Thank you, as there are no further questions in queue I would like to turn the call back over to Mr. Charles Bradley for any additional or closing remarks. Sir?

Charles E. Bradley

Management

Thank you. So, I think given the discussion every sort of flavor for how third quarter went. Like I said it is little different than our normal hopefully aggressive, hard pushing, do the best we can kind of approach. It is a little bit ironic I went back to in 2007 or after we got out in 2007, we are sitting around in 2008, 2009 trying to make all of them work again. One of the things I said was we can get to 50 million a month, we could sit there forever and make a lot of money. And of course then we did get there and then we went to 100 then we kept going.
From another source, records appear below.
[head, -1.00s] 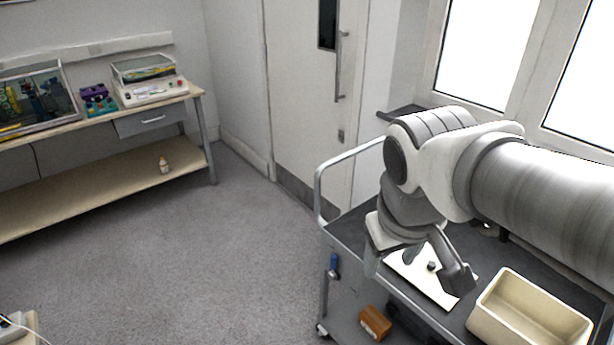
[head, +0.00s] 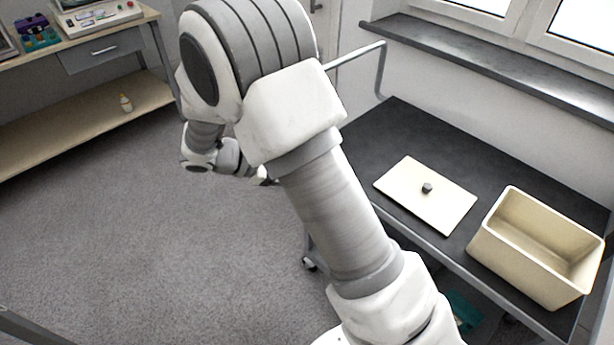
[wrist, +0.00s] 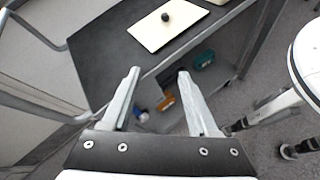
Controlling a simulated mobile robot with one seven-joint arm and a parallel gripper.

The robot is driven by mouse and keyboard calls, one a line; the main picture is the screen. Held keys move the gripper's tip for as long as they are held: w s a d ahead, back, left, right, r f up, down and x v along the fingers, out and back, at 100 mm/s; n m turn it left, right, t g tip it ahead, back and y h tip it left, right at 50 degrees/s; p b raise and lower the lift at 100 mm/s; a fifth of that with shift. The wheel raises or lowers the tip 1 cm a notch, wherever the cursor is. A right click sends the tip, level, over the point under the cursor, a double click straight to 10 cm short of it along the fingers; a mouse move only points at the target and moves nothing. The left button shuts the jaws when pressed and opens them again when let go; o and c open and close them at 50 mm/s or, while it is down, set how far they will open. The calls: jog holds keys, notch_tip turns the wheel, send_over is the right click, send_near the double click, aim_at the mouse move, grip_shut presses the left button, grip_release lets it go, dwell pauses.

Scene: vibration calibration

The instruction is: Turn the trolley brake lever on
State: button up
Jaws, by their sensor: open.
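The trolley (head: 370,130) has a dark top and a grey frame, and stands right of my arm in the head view. Its dark top (wrist: 100,60) also shows in the wrist view. A caster (head: 309,264) shows at its near left leg; I cannot make out the brake lever. A small blue part (wrist: 143,116), not clear enough to name, shows low between my fingers in the wrist view. My gripper (wrist: 158,74) is open and empty, its fingers pointing toward the trolley's side. In the head view my arm mostly hides the gripper.
A cream lid (head: 405,190) with a dark knob and an open cream box (head: 520,285) sit on the trolley top. An orange block (wrist: 165,103) and a teal item (wrist: 203,59) lie lower down. A workbench (head: 110,115) stands at left; the floor (head: 150,260) between is clear.

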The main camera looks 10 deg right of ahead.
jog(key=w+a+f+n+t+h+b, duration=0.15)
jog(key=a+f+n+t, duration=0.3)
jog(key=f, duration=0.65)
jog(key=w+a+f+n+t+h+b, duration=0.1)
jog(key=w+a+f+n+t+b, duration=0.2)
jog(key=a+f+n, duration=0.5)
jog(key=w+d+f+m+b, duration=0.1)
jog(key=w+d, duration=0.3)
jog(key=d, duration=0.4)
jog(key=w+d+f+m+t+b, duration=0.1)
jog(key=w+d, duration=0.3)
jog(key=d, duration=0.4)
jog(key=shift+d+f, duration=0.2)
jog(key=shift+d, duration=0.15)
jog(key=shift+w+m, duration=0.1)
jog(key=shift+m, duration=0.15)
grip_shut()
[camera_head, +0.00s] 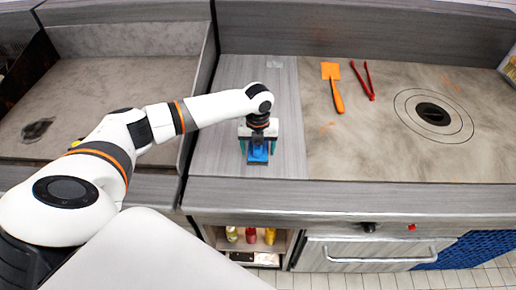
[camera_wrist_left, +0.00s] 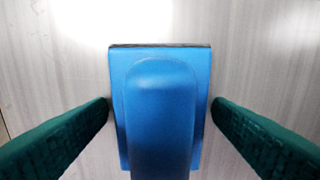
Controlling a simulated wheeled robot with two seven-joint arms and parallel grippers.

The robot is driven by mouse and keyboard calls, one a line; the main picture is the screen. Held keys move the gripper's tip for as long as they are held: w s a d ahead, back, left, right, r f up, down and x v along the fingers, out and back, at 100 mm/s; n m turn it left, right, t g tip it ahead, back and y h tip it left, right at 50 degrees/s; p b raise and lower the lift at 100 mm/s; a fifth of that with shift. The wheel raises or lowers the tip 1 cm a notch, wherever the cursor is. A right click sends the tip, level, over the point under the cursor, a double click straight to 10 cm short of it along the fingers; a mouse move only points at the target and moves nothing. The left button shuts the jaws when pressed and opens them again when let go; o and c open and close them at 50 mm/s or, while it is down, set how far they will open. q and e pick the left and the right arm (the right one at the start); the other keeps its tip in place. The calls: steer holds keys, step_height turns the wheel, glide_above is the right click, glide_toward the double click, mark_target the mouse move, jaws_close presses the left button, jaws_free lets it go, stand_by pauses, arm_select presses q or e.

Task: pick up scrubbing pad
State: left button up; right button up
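The blue scrubbing pad (camera_head: 258,154) lies on the grey wood-grained board between the sink and the griddle. In the left wrist view the scrubbing pad (camera_wrist_left: 160,110) shows a flat rectangular base with a raised rounded handle and a dark far edge. My left gripper (camera_head: 257,148) is right over it. Its two green fingers stand on either side of the pad, near its side edges, and the gripper (camera_wrist_left: 160,112) looks open. I cannot tell whether the fingertips touch the pad. My right gripper is not in view.
An orange spatula (camera_head: 335,90) and red tongs (camera_head: 364,80) lie on the griddle (camera_head: 400,145) to the right. Bottles (camera_head: 251,235) stand on a shelf below the counter edge.

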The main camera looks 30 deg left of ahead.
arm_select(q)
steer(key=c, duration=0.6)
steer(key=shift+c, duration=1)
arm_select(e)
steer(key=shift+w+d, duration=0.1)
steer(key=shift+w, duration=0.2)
And so, now we are back in the 70 to 80 kind of range, the 70s and 80s and as much as I sort of didn’t listen to myself in the 50s, I am listening to myself a little bit now. I mean this is a good place to be where we are originating pretty good volumes, portfolio is growing. You know awful lot of things are right, we can't control our industry and the environment and so I think the best approach strategically is to wait and see. Sounds strange for us too but it is a very nice spot to fit in given lot of the things going on. So, thanks for attending, we will talk to you in the next quarter.

Operator

Operator

This does conclude today's teleconference. A replay will be available beginning two hours from now until October 25, 2016 11:59 PM by dialing 855-859-2056 or 404-537-3406 with conference identification number 98489886. A broadcast of the conference call will also be available live and for 90 days after the call via the company's website at www.consumerportfolio.com. Please disconnect your lines at this time and have a wonderful day.